Jackie Marshall-Cyrus, Lead Specialist on the TSB Assisted Living Innovation Platform, dreamed up our Sandpit, the first of a series of initiatives boldly flying TSB’s provocative banner, the ‘Long Term Care Revolution’.

Jackie explains why it’s the time to think different: “The challenge of turning around previously disenfranchised segments of the population to create a vibrant and empowered consumer group, along with their families and carers, requires radical thinking, risk taking and multidisciplinary approaches. Our research shows that three quarters of people want an alternative to a care home if they become dependent in older age, indicating the need for innovative thinking to revolutionise long-term care, including how we re-define ‘care’ so people are not defined and objectified by it, how it is delivered and what it should look like.”

A view reinforced by Sandpit Director David Bott, Director of Innovation Programmes for the Technology Strategy Board, who believes that: “Technological innovation is primarily a creative process, driven by people who imagine a different way of doing things. Or as the poet Robert Browning put it – a man’s reach should exceed his grasp, Or what’s a heaven for?”

Recruitment involved a series of roadshows. Then, following a stringent competitive process, 25 of the UK’s brightest academics, entrepreneurs and practitioners, representing many different fields of research and industry, were brought together to dream up innovative, risky, but potentially game changing ideas that challenge the institutional model for long term care and how we get there.
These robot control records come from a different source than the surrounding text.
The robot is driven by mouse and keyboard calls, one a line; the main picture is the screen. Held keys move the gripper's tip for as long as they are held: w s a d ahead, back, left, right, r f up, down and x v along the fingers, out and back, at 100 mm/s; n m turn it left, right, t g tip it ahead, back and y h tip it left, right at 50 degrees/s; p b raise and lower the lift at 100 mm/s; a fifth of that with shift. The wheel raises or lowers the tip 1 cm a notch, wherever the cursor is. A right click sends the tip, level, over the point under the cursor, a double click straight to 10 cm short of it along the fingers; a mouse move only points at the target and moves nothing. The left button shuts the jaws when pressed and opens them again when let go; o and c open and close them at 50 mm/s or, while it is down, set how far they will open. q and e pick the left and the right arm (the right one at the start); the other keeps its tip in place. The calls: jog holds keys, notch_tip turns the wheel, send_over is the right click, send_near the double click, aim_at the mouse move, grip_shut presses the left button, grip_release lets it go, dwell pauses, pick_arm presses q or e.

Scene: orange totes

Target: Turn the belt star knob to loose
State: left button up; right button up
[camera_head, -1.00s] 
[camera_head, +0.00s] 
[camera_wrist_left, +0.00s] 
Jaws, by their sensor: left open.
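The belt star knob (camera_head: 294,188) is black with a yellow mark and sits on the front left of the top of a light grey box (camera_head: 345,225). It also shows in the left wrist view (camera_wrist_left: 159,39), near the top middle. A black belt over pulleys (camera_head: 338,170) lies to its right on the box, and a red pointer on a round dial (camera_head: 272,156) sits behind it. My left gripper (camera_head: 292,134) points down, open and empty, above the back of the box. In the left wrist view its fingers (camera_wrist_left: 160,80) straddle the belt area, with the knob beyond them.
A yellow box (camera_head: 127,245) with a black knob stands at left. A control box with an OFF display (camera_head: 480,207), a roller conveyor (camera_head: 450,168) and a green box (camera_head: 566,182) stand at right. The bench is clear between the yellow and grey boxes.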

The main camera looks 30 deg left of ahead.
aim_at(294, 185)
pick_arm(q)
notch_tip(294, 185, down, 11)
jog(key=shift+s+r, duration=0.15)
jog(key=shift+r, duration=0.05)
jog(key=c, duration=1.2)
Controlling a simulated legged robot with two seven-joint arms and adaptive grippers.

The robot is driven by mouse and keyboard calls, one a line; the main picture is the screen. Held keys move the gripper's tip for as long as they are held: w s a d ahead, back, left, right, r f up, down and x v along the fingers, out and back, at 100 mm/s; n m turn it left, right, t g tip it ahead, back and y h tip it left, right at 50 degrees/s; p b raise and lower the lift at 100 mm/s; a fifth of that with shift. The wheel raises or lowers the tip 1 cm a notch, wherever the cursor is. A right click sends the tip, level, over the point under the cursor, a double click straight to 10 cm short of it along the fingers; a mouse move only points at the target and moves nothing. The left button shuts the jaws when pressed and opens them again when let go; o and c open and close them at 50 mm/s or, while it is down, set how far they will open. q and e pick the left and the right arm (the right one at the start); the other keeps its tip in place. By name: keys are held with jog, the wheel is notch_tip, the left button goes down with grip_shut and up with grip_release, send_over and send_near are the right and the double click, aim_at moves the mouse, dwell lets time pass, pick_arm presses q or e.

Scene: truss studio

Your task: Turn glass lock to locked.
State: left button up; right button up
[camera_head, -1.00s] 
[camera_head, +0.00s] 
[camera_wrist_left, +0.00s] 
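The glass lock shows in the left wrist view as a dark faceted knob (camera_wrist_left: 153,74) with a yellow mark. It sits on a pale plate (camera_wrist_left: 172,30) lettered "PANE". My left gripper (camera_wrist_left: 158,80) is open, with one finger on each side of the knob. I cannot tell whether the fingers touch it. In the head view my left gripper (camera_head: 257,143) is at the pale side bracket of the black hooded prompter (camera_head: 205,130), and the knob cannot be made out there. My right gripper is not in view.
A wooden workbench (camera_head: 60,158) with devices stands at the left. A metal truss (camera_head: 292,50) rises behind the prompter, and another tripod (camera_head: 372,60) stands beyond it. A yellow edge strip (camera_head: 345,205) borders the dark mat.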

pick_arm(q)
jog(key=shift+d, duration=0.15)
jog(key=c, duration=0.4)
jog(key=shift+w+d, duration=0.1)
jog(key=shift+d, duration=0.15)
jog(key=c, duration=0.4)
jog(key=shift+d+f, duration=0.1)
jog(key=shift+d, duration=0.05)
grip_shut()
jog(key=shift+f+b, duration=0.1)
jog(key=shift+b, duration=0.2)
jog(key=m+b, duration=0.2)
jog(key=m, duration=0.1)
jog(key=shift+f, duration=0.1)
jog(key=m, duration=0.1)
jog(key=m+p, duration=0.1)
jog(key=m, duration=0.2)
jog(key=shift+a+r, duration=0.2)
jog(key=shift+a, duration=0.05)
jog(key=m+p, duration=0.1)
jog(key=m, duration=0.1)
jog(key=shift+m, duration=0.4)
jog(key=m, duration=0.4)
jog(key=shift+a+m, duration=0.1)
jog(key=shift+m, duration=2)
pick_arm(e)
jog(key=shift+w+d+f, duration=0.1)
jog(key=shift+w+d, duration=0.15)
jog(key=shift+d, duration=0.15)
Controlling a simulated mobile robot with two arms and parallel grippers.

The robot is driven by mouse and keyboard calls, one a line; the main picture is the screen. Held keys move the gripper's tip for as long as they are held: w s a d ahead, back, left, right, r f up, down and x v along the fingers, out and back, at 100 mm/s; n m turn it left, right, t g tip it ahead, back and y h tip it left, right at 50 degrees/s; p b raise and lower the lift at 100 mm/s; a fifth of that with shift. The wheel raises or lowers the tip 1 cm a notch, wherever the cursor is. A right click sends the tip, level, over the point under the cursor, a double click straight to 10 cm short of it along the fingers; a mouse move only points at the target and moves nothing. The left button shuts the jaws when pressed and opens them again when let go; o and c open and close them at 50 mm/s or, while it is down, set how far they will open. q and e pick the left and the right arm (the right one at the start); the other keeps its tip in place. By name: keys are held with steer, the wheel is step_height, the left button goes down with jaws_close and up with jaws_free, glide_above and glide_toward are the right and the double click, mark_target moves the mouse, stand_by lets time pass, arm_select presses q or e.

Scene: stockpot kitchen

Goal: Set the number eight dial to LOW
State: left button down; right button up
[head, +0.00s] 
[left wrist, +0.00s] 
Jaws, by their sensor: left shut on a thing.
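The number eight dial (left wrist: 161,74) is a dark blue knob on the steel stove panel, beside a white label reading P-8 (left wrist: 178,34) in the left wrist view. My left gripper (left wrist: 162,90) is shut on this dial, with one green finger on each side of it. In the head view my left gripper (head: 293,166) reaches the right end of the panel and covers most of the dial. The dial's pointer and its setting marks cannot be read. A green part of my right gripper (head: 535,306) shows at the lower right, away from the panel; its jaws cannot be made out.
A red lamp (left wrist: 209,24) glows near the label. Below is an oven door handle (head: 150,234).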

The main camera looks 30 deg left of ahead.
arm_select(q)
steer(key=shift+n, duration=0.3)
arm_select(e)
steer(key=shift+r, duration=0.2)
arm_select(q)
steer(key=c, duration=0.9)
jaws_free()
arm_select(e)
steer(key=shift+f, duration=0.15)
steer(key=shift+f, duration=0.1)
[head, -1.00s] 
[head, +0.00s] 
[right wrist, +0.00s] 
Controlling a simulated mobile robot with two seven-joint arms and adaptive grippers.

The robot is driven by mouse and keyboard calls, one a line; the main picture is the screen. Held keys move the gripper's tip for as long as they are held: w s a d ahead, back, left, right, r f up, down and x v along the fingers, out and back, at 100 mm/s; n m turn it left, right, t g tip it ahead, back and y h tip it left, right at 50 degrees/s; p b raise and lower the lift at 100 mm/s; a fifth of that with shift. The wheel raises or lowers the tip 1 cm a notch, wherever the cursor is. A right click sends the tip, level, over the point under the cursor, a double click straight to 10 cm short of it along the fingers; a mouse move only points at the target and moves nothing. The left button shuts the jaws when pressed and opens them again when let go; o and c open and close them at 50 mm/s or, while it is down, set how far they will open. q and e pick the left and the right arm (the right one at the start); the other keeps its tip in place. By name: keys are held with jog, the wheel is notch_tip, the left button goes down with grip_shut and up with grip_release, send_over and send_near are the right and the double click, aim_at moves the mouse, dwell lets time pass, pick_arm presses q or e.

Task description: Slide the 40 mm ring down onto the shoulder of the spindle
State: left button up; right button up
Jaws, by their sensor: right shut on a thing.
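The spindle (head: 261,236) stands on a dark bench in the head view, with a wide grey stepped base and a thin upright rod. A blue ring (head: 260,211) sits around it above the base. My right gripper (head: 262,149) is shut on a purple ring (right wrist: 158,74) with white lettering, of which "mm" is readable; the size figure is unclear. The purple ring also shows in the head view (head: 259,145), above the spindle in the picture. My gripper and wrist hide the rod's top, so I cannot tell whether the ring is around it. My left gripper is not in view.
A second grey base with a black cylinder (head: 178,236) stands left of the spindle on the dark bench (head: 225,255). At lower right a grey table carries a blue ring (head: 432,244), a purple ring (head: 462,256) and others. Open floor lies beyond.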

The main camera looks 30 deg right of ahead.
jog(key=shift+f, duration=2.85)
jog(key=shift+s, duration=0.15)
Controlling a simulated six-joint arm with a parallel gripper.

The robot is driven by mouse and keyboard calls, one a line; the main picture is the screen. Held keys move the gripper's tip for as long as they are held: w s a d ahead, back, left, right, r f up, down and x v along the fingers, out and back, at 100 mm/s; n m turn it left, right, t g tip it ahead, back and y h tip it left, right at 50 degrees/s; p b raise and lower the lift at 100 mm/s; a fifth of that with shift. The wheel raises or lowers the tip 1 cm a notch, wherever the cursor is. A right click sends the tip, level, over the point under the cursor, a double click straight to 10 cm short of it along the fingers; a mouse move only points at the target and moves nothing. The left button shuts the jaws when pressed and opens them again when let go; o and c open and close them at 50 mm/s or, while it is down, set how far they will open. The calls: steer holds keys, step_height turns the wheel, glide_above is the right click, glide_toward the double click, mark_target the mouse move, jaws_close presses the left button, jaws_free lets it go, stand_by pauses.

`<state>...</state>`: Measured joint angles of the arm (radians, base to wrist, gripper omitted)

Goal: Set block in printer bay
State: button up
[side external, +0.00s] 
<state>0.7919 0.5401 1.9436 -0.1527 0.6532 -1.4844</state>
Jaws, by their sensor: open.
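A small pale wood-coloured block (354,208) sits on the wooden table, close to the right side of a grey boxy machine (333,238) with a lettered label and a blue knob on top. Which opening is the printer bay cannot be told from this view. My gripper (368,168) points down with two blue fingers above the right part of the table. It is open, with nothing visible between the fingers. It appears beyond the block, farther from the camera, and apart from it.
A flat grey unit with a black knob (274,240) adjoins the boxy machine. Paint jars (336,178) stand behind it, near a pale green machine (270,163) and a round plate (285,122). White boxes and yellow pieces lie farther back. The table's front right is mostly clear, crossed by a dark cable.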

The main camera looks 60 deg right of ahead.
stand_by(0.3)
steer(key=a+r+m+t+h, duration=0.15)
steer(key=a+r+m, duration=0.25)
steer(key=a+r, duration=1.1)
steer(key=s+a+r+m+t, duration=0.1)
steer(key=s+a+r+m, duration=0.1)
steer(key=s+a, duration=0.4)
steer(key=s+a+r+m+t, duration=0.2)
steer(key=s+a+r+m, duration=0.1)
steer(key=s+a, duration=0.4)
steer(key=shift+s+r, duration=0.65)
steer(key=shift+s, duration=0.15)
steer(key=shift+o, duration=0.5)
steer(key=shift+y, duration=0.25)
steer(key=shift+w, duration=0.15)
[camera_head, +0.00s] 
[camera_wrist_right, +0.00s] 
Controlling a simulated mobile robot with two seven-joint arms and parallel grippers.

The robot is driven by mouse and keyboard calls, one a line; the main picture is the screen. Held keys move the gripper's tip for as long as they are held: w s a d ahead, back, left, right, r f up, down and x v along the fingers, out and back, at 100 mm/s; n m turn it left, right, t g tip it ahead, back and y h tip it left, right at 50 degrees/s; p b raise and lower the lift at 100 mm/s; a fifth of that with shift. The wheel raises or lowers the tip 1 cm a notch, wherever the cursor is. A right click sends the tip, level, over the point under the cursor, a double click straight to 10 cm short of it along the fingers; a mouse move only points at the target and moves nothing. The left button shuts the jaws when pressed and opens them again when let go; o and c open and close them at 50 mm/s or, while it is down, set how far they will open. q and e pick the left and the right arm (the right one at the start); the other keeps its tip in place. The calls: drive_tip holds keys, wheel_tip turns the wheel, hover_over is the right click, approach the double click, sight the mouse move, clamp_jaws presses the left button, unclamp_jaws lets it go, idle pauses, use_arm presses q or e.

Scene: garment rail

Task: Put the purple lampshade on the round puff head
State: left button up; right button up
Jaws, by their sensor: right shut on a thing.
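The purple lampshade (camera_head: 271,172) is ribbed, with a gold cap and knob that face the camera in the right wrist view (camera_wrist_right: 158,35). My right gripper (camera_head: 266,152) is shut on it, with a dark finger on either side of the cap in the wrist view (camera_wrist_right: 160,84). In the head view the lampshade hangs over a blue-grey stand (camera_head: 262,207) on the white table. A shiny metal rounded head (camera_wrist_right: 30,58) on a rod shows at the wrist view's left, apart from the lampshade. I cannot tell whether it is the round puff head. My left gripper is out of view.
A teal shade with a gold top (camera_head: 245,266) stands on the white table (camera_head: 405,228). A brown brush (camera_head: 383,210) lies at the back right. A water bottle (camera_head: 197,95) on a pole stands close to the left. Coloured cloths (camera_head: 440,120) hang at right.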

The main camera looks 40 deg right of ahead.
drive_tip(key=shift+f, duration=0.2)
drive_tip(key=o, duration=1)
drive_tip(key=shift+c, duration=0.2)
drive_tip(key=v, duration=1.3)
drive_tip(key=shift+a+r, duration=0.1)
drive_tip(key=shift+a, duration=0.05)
And that’s pretty much what we got; radical, challenging, creative, lateral thinking from a passionate group of individuals, genuinely committed to exploring a new vision for a better world. In the words of one participant “Participating in the Sandpit was a deeply emotional, depressing, inspiring experience. During the Sandpit you go through so many emotions but the first outcome is everyone wants the same thing, to find a solution.”

By the end of the week teams had formed and were putting in funding bids for short term research and prototype projects. The TSB are still going through due diligence so it’s too early to go into specific detail, but I can tell you the next phase will explore a number of bold, provocative and possibly even revolutionary themes which I am looking forward to seeing come to fruition.

Furthermore, many of the challenges and ideas we considered resonate across the palliative care spectrum, and are therefore of great value in the context of my work with Creative Skills For Life which is focused on providing young people living with long term, life threatening conditions with access to qualified tools that help them explore their creative potential as a catalyst to promote healing and personal development.

If you’d like to learn more about the Long Term Care Revolution or discuss getting involved with CSL, do drop me an email to info@creativeskillsforlife.com

When all is said and done, it’s a big ask I know, but I would like to think that our Sandpit will take us a few steps closer to a world where there is truth in the words of Robert Browning: “Grow old with me the best is yet to be”. And if you want to keep on rocking, more power to you!